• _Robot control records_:

============================================================

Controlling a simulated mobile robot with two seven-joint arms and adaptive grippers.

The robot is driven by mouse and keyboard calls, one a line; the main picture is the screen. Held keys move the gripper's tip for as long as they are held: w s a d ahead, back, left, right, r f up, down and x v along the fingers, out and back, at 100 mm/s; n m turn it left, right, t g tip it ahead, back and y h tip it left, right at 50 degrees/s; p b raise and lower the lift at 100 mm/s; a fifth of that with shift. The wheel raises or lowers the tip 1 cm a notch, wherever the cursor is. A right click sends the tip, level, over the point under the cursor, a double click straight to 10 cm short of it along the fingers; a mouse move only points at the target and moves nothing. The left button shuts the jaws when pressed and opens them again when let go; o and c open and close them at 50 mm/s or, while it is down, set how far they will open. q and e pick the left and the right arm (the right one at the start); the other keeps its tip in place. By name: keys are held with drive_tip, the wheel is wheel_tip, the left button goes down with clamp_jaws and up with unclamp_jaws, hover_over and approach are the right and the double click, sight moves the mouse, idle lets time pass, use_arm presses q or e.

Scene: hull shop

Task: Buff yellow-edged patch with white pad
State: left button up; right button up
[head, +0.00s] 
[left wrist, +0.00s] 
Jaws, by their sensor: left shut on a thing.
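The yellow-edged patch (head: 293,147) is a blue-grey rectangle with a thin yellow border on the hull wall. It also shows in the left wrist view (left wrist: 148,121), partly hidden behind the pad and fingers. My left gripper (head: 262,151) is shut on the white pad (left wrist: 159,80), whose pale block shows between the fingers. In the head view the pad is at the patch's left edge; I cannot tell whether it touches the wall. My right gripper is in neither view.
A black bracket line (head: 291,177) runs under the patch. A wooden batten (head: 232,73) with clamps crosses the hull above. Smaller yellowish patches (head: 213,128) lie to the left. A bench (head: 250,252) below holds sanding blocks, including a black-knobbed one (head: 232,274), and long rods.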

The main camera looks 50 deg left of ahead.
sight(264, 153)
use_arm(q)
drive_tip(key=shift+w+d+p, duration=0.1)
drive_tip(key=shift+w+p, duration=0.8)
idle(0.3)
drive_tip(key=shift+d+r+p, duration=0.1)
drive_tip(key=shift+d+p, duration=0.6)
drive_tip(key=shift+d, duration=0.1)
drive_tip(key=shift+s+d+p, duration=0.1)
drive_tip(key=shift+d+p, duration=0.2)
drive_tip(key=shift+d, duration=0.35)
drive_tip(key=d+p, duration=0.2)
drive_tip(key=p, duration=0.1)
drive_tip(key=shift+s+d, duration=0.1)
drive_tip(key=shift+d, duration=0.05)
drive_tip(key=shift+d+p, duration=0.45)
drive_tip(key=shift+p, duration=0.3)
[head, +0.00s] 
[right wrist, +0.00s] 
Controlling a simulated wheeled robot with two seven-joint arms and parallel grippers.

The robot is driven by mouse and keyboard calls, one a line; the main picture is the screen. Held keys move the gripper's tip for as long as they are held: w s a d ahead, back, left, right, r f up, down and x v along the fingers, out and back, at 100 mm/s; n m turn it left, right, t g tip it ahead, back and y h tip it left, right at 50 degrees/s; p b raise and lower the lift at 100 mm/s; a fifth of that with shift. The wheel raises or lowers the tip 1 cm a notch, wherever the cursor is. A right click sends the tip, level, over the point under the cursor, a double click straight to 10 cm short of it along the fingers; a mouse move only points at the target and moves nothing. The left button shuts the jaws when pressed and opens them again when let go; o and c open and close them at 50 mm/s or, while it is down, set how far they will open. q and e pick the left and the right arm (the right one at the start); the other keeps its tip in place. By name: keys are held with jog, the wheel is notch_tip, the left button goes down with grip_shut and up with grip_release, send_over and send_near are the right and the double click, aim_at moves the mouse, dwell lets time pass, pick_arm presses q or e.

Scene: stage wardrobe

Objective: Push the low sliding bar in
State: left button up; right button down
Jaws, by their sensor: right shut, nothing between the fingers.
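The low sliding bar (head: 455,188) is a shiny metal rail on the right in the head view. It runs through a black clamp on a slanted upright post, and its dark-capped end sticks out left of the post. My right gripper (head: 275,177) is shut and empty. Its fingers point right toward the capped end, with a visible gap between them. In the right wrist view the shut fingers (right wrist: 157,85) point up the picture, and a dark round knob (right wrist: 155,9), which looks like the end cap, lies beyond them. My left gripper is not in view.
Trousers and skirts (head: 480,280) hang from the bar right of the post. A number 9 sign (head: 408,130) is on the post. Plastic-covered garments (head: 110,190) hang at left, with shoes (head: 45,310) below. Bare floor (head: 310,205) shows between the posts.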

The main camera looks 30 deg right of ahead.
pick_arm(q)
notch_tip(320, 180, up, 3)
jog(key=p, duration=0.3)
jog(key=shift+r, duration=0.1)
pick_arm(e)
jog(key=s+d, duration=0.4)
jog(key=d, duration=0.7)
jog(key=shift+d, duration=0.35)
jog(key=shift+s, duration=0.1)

============================================================

• _GIVEN PROBLEM_:
Copy out the data shown above without altering anything.

• _TASK SOLUTION_:
Controlling a simulated mobile robot with two seven-joint arms and adaptive grippers.

The robot is driven by mouse and keyboard calls, one a line; the main picture is the screen. Held keys move the gripper's tip for as long as they are held: w s a d ahead, back, left, right, r f up, down and x v along the fingers, out and back, at 100 mm/s; n m turn it left, right, t g tip it ahead, back and y h tip it left, right at 50 degrees/s; p b raise and lower the lift at 100 mm/s; a fifth of that with shift. The wheel raises or lowers the tip 1 cm a notch, wherever the cursor is. A right click sends the tip, level, over the point under the cursor, a double click straight to 10 cm short of it along the fingers; a mouse move only points at the target and moves nothing. The left button shuts the jaws when pressed and opens them again when let go; o and c open and close them at 50 mm/s or, while it is down, set how far they will open. q and e pick the left and the right arm (the right one at the start); the other keeps its tip in place. By name: keys are held with drive_tip, the wheel is wheel_tip, the left button goes down with clamp_jaws and up with unclamp_jaws, hover_over and approach are the right and the double click, sight moves the mouse, idle lets time pass, use_arm presses q or e.

Scene: hull shop

Task: Buff yellow-edged patch with white pad
State: left button up; right button up
[head, +0.00s] 
[left wrist, +0.00s] 
Jaws, by their sensor: left shut on a thing.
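The yellow-edged patch (head: 293,147) is a blue-grey rectangle with a thin yellow border on the hull wall. It also shows in the left wrist view (left wrist: 148,121), partly hidden behind the pad and fingers. My left gripper (head: 262,151) is shut on the white pad (left wrist: 159,80), whose pale block shows between the fingers. In the head view the pad is at the patch's left edge; I cannot tell whether it touches the wall. My right gripper is in neither view.
A black bracket line (head: 291,177) runs under the patch. A wooden batten (head: 232,73) with clamps crosses the hull above. Smaller yellowish patches (head: 213,128) lie to the left. A bench (head: 250,252) below holds sanding blocks, including a black-knobbed one (head: 232,274), and long rods.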

The main camera looks 50 deg left of ahead.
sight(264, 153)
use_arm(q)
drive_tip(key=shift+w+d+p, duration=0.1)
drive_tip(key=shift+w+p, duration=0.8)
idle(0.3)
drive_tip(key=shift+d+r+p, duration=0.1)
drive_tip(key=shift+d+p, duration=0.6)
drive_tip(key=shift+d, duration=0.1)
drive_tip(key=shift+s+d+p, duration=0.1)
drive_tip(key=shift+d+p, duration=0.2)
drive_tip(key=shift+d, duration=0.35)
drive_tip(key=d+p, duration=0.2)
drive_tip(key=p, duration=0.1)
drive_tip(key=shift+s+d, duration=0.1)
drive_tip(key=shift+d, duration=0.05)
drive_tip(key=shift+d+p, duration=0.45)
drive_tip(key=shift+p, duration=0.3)
[head, +0.00s] 
[right wrist, +0.00s] 
Controlling a simulated wheeled robot with two seven-joint arms and parallel grippers.

The robot is driven by mouse and keyboard calls, one a line; the main picture is the screen. Held keys move the gripper's tip for as long as they are held: w s a d ahead, back, left, right, r f up, down and x v along the fingers, out and back, at 100 mm/s; n m turn it left, right, t g tip it ahead, back and y h tip it left, right at 50 degrees/s; p b raise and lower the lift at 100 mm/s; a fifth of that with shift. The wheel raises or lowers the tip 1 cm a notch, wherever the cursor is. A right click sends the tip, level, over the point under the cursor, a double click straight to 10 cm short of it along the fingers; a mouse move only points at the target and moves nothing. The left button shuts the jaws when pressed and opens them again when let go; o and c open and close them at 50 mm/s or, while it is down, set how far they will open. q and e pick the left and the right arm (the right one at the start); the other keeps its tip in place. By name: keys are held with jog, the wheel is notch_tip, the left button goes down with grip_shut and up with grip_release, send_over and send_near are the right and the double click, aim_at moves the mouse, dwell lets time pass, pick_arm presses q or e.

Scene: stage wardrobe

Objective: Push the low sliding bar in
State: left button up; right button down
Jaws, by their sensor: right shut, nothing between the fingers.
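The low sliding bar (head: 455,188) is a shiny metal rail on the right in the head view. It runs through a black clamp on a slanted upright post, and its dark-capped end sticks out left of the post. My right gripper (head: 275,177) is shut and empty. Its fingers point right toward the capped end, with a visible gap between them. In the right wrist view the shut fingers (right wrist: 157,85) point up the picture, and a dark round knob (right wrist: 155,9), which looks like the end cap, lies beyond them. My left gripper is not in view.
Trousers and skirts (head: 480,280) hang from the bar right of the post. A number 9 sign (head: 408,130) is on the post. Plastic-covered garments (head: 110,190) hang at left, with shoes (head: 45,310) below. Bare floor (head: 310,205) shows between the posts.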

The main camera looks 30 deg right of ahead.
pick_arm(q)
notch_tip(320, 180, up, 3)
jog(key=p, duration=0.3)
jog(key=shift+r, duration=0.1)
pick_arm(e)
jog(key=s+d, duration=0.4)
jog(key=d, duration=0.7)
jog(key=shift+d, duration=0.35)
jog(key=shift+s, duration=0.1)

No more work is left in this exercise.